> _Requirements_: For the entries below, copy exactly the line that contains "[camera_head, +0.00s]" through the line that contains "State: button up", both ends included, and exclude all pictures.

> _Supplied records_:
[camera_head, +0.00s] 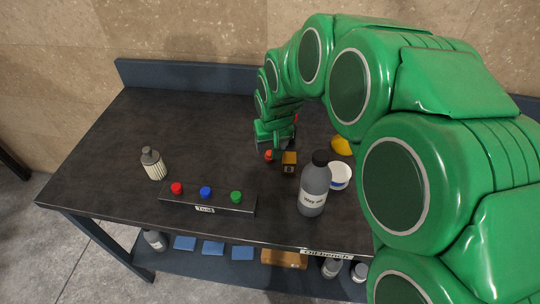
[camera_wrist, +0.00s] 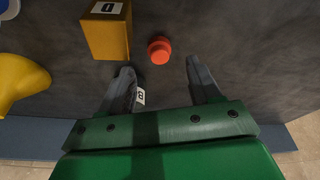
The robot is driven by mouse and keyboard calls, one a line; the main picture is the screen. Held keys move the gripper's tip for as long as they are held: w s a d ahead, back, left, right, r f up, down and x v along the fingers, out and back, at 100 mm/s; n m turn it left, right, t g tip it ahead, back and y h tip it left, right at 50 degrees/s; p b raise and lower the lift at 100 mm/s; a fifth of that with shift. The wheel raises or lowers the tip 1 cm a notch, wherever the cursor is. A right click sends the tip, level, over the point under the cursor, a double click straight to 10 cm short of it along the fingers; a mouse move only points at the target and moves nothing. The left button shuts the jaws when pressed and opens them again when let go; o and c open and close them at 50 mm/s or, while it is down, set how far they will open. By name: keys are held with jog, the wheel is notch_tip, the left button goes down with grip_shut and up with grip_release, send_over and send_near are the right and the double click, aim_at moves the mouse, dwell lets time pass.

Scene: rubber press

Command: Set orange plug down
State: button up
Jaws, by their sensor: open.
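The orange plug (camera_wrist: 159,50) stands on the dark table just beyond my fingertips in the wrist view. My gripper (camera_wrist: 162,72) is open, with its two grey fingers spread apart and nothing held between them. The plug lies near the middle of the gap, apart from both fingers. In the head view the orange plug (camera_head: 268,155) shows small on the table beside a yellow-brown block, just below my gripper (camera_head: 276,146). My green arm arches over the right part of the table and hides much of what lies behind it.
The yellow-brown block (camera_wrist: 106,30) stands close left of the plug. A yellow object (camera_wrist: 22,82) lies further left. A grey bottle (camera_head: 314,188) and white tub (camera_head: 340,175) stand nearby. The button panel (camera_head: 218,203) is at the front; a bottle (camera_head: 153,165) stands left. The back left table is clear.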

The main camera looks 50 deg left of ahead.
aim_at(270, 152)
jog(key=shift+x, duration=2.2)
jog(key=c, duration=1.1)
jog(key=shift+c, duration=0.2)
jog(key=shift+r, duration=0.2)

==

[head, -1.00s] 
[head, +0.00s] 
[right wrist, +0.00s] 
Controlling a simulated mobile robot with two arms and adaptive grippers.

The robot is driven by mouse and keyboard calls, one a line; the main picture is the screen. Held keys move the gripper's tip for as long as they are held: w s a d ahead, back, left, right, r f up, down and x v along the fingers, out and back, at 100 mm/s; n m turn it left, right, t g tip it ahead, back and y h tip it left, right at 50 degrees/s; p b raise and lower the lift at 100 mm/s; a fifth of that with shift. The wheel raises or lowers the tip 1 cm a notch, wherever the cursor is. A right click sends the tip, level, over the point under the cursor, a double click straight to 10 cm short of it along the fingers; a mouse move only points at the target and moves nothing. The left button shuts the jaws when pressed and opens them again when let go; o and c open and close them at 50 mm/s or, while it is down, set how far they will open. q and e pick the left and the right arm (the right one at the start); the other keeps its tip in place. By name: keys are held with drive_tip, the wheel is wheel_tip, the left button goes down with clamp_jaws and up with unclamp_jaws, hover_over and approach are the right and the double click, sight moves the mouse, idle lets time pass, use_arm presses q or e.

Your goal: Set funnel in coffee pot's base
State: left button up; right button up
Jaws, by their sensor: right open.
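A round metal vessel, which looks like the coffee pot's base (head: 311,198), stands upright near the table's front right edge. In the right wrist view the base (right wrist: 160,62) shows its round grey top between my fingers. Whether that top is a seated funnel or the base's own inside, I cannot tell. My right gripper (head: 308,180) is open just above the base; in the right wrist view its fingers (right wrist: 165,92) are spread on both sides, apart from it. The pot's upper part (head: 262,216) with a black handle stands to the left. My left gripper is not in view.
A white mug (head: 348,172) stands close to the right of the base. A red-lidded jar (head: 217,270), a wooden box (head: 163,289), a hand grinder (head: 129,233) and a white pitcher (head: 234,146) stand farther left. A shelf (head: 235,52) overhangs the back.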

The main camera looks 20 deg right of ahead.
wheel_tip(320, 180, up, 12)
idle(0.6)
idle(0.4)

> _Reply to the task_:
[camera_head, +0.00s] 
[camera_wrist, +0.00s] 
The robot is driven by mouse and keyboard calls, one a line; the main picture is the screen. Held keys move the gripper's tip for as long as they are held: w s a d ahead, back, left, right, r f up, down and x v along the fingers, out and back, at 100 mm/s; n m turn it left, right, t g tip it ahead, back and y h tip it left, right at 50 degrees/s; p b raise and lower the lift at 100 mm/s; a fifth of that with shift. The wheel raises or lowers the tip 1 cm a notch, wherever the cursor is. A right click sends the tip, level, over the point under the cursor, a double click straight to 10 cm short of it along the fingers; a mouse move only points at the target and moves nothing. The left button shuts the jaws when pressed and opens them again when let go; o and c open and close them at 50 mm/s or, while it is down, set how far they will open. By name: keys are held with jog, the wheel is notch_tip, the left button goes down with grip_shut and up with grip_release, send_over and send_near are the right and the double click, aim_at moves the mouse, dwell lets time pass.

Scene: rubber press

Command: Set orange plug down
State: button up

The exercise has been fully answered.